Amazon EKS handles your application workloads with reliability that would make a Swiss watch jealous. Phabricator, on the other hand, manages your code reviews, diffs, and tasks with precision. But when engineers juggle both, access drift creeps in. Someone joins the team and can deploy an app before they can comment on a diff. Another leaves, yet their service account still lives on. Integrating EKS with Phabricator is how you make these two systems speak one language.

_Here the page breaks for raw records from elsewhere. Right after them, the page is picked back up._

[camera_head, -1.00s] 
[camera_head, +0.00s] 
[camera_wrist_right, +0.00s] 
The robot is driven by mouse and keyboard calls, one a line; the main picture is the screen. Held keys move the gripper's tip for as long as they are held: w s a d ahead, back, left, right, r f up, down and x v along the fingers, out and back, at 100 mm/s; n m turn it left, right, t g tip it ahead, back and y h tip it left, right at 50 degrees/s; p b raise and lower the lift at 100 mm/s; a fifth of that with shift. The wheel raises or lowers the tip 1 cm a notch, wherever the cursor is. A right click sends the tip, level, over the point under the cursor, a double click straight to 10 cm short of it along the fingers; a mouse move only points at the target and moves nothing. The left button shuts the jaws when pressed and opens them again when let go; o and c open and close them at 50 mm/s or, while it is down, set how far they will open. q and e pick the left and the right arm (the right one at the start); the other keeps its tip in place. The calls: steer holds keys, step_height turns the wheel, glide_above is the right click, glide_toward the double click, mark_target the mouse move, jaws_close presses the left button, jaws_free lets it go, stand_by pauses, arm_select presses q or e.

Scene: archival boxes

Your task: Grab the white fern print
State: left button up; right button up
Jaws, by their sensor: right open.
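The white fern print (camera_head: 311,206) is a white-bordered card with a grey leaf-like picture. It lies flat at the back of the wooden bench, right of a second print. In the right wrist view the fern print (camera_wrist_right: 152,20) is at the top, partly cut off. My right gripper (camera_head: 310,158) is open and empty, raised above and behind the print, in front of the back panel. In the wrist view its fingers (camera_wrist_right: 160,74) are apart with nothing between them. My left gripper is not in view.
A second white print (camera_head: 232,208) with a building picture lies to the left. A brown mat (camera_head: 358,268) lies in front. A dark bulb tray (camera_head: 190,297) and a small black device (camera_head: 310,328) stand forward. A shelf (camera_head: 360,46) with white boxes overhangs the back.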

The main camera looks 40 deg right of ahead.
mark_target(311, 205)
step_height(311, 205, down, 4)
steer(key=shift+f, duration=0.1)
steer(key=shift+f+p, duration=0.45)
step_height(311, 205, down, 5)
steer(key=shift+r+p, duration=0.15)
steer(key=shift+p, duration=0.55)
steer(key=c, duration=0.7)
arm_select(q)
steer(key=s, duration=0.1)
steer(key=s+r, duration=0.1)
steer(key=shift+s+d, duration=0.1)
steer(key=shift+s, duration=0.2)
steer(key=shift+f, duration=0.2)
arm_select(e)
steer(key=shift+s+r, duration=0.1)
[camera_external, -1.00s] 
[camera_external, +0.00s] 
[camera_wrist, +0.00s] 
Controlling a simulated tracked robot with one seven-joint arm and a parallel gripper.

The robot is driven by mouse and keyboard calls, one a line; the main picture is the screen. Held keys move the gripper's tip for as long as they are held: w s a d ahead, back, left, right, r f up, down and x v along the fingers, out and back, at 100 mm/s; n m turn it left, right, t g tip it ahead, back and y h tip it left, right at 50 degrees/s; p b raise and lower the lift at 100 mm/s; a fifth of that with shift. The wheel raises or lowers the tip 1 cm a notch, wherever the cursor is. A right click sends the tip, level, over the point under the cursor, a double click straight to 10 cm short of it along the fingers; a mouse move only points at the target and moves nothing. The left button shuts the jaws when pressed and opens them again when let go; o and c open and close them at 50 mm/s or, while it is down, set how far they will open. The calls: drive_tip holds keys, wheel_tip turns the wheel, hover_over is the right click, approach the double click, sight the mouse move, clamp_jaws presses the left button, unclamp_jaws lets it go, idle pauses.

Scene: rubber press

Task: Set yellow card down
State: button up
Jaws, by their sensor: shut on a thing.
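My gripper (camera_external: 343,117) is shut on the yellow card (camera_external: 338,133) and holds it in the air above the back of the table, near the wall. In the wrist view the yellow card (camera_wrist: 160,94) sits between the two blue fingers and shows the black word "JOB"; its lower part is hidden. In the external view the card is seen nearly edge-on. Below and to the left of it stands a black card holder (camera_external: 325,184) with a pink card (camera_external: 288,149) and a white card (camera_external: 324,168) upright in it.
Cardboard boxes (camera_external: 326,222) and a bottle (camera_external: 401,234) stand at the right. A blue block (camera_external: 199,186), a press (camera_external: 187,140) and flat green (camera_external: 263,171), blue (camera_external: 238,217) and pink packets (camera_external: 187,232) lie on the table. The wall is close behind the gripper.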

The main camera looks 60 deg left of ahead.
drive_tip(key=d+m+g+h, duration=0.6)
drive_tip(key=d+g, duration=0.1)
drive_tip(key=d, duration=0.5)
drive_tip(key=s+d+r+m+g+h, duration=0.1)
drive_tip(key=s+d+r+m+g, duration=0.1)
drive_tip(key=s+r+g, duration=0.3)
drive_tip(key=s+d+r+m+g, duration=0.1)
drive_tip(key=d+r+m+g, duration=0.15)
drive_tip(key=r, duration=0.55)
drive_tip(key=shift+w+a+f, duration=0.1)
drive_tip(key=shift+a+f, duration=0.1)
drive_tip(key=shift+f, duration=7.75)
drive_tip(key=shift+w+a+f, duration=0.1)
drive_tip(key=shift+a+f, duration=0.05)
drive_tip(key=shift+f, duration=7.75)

At the heart of this connection is identity. EKS uses AWS IAM and OIDC for authentication, while Phabricator tracks user sessions and permissions internally. A clean integration maps your organization’s identity provider to both, creating unified control that spans clusters and codebases. This is not about yet another SSO checkbox, it is about assigning trust once and enforcing it everywhere.

When doing this in production, start by treating the cluster as another protected app behind your IdP. Connect EKS to your OIDC endpoint, ensure tokens are short-lived, and tie your workload identities to real human accounts. In Phabricator, integrate the same IdP so engineers authenticate with one source of truth. The outcome is simple: the same Okta group that can merge a feature also controls which services can deploy it. No manual credentials, no copy-paste kubeconfig files.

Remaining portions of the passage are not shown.